Le Sénat n'est pas une instance consultative mais une assemblée parlementaire de plein exercice. Il convient que le ministre des Finances vienne expliquer les choix du Gouvernement et débattre avec la représentation nationale.
Monsieur Le Maire, faites-nous une petite visite, cela nous ferait plaisir et cela honorerait le Sénat... (Applaudissements sur toutes les travées)
M. Hervé Marseille . - À la suite de mes collègues, je déplore l'absence du ministre de l'Économie et des finances. Nous réclamons depuis plusieurs mois un plan de relance. Nous avons dû attendre la fin de l'année, ce qui fait beaucoup de temps de perdu pour un pays dont l'économie est exsangue.
On aurait pu espérer la présence du ministre de l'Économie : cela aurait montré l'intérêt du Gouvernement pour le Parlement. Nous avons un conseil de défense qui gouverne, un Gouvernement qui prend des décisions par ordonnance et des élections reportées.
Nous avons nous-même confié ces pouvoirs au Gouvernement... Dans d'autres pays ce n'est pas la même chose. En contrepartie, le Gouvernement pourrait venir rendre compte des ses décisions devant la représentation nationale.

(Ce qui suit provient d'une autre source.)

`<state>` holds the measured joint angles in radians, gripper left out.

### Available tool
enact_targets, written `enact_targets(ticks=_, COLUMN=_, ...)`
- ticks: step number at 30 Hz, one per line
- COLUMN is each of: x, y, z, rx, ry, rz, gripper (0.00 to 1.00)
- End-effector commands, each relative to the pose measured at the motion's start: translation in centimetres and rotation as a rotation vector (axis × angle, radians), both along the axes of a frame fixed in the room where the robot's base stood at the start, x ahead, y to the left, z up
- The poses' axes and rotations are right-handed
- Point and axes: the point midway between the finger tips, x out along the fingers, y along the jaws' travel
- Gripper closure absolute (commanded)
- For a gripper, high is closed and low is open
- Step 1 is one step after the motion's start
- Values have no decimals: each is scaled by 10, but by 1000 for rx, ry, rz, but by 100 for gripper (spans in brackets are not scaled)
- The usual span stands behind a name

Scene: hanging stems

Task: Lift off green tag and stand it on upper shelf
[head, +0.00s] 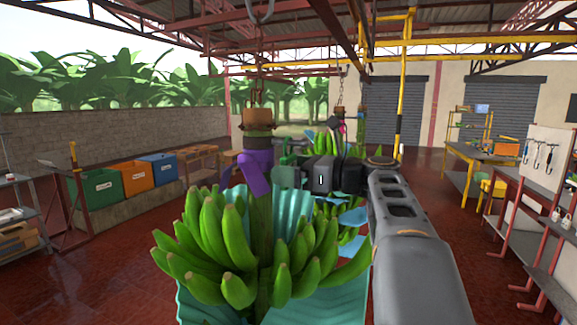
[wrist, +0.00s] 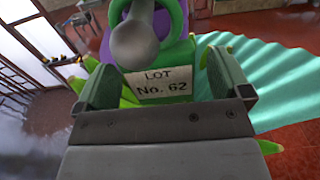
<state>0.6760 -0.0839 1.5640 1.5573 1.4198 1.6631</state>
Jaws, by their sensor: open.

Monsieur le ministre, nous avons de la sympathie pour vous... C'est le syndrome de Stockholm, sans doute ! (Exclamations amusées sur les travées des groupes UC et Les Républicains)
Vous répondez à toutes nos questions et vous le faites avec courtoisie : peut-être pourriez-vous devenir ministre de l'Économie et des finances. (Rires et applaudissements sur les mêmes travées)

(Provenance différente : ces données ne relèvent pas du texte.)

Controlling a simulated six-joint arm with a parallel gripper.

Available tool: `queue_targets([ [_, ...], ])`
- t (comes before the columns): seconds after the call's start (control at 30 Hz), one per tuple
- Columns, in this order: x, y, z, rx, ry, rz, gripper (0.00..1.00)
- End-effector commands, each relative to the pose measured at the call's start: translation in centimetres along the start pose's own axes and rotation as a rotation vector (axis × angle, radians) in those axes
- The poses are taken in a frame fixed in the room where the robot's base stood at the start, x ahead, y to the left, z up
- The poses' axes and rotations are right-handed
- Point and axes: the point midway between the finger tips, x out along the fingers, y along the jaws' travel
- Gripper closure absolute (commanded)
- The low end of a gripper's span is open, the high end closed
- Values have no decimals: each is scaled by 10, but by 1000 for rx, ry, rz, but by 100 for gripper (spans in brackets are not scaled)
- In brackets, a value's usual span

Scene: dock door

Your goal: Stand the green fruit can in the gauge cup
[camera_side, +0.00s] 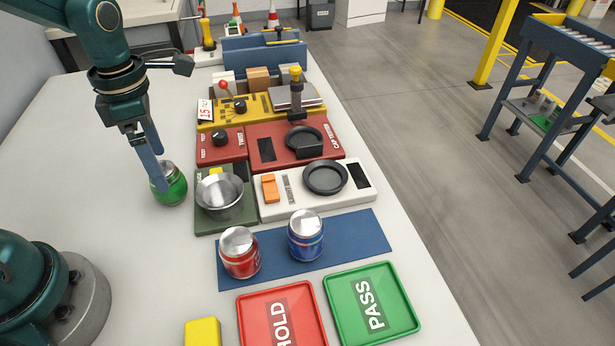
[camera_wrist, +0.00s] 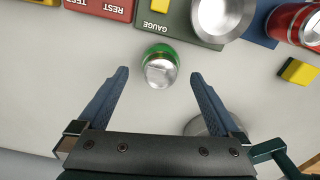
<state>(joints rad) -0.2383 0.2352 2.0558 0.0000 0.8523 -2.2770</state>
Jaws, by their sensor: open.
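The green fruit can (camera_side: 171,187) stands upright on the bare white table, just left of the gauge station. In the wrist view the green can (camera_wrist: 160,68) sits ahead of and between the open fingertips, nearer the top of the picture. The gauge cup (camera_side: 220,195) is an empty silver metal bowl on a dark green base; it also shows in the wrist view (camera_wrist: 222,16). My gripper (camera_side: 160,178) is open, its blue fingers pointing down at the can; part of the can is hidden behind a finger. The open fingers (camera_wrist: 160,76) hold nothing.
A red can (camera_side: 240,254) and a blue can (camera_side: 306,237) stand on a blue mat (camera_side: 357,233). Red HOLD (camera_side: 262,310) and green PASS (camera_side: 357,283) trays lie in front. A yellow block (camera_side: 203,332) is near the front edge. The table left of the can is clear.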

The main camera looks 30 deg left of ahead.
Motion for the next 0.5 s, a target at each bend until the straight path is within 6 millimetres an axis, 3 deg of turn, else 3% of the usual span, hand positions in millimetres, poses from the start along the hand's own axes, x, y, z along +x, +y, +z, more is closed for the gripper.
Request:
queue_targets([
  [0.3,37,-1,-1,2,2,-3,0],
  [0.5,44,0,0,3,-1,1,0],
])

De grâce, que le Gouvernement entende le Parlement et vienne travailler avec lui. (Applaudissements sur toutes les travées)
M. Pascal Savoldelli . - (« Ah ! » sur les travées du groupe Les Républicains) Je m'associe aux propos de mes collègues.
Hier, j'ai dit que nous étions dans une situation des inédits. Aujourd'hui, nous connaissons un double inédit. Pour le débat de ce matin sur le PLFSS, nous n'avons pas le ministre de la Santé, de la sécurité Sociale et des solidarités ; pour le plan de relance, nous n'avons pas le ministre de l'Économie, des finances et du plan de relance ! C'est irrespectueux et pas sérieux.
Tout n'est pas politique mais beaucoup de choses le sont. Quand le politique est convoqué devant ses responsabilités, il ne doit pas laisser la chaise vide. C'est une question de responsabilité démocratique.
J'aurais bien aimé débattre avec le ministre, lui dire qu'il ne doit pas y avoir de confusion entre la notion d'entreprise et celle de capital.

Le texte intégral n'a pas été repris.